They will be joined during the interviews by officers from the Metropolitan Police, who will be able to offer advice and questions but not address the suspects directly.

As many as eight people are thought to have been identified as  “arguidos”, or people of interest in the case, though all will reportedly attend a police station in the Algarve on a voluntary basis.

The suspects are all Portuguese nationals, the BBC reported, although a number are Russian-born. It is thought that they include three workers from the Ocean Club in Praia da Luz who have been linked to a string of burglaries in the area before Madeleine's disappearance in 2007.

The first interviews will take place on Tuesday at a station in either Portimao or Faro, and continue over the course of the week.

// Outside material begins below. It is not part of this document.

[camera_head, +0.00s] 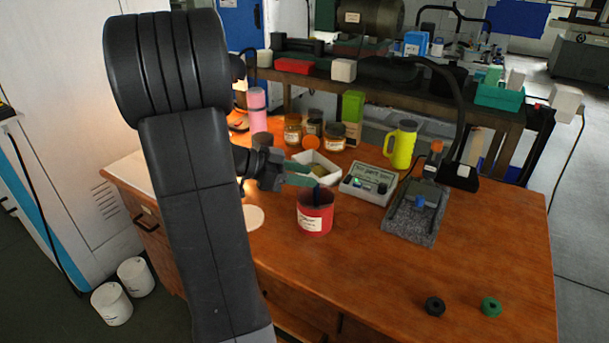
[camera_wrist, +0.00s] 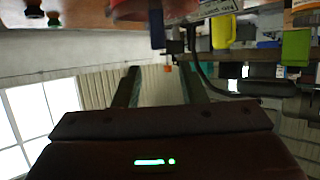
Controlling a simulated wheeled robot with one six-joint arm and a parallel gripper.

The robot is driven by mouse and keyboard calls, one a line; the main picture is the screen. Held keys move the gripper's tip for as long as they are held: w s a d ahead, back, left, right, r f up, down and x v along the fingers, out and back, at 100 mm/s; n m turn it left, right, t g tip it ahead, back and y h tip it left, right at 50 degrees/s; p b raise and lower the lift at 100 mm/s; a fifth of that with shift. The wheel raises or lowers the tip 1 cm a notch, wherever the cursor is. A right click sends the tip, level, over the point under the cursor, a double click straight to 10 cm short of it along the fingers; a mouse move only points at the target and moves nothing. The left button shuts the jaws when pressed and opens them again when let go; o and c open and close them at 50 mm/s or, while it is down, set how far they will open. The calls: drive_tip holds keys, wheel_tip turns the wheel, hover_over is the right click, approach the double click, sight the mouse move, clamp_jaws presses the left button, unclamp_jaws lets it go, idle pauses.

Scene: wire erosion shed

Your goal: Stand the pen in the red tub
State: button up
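The red tub (camera_head: 315,218), with a white label, stands upright on the wooden bench. A dark blue pen (camera_head: 317,194) stands nearly upright in it, its upper end above the rim; its lower end is hidden inside. My gripper (camera_head: 312,176) is just above and left of the tub, its two green fingers apart. In the wrist view, which is upside down, my gripper (camera_wrist: 160,72) is open with nothing between its fingers. The pen (camera_wrist: 157,30) and the tub's edge (camera_wrist: 130,10) show beyond the fingertips, apart from them.
Behind the tub are a white tray (camera_head: 316,165) and a grey meter box (camera_head: 368,184). A yellow flask (camera_head: 402,147) and a stand on a grey slab (camera_head: 415,218) are to the right. Jars (camera_head: 292,133) stand at the back. The bench's front right is mostly clear.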

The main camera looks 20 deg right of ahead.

Sources were quoted by The Guardian as saying this questioning phase would take “days” rather than “weeks”.

Madeleine had been in a holiday apartment in Praia da Luz at the time she went missing, while her parents Gerry and Kate McCann ate dinner with friends nearby.

Last month British officers, accompanied by their Portuguese counterparts, carried out searches of three areas of land near the resort, but found no evidence relating to the case.

On finishing the last search police said it had been the “first phase of this major investigation which has been agreed with the Portuguese”.

Video: Former suspect in case talks

While neither the Metropolitan Police nor officers in Portugal would make any official comment on the reports of questioning beginning today, a Scotland Yard statement during the searches said there was “still a substantial amount of work yet to be completed in the coming weeks and months”.

“This recent work is part of ensuring that all lines of inquiry are progressed in a systematic manner and covers just the one hypothesis that she was killed and buried locally,” the statement said.

“This is the same as would be done in the UK for a murder or high-risk missing person inquiry.”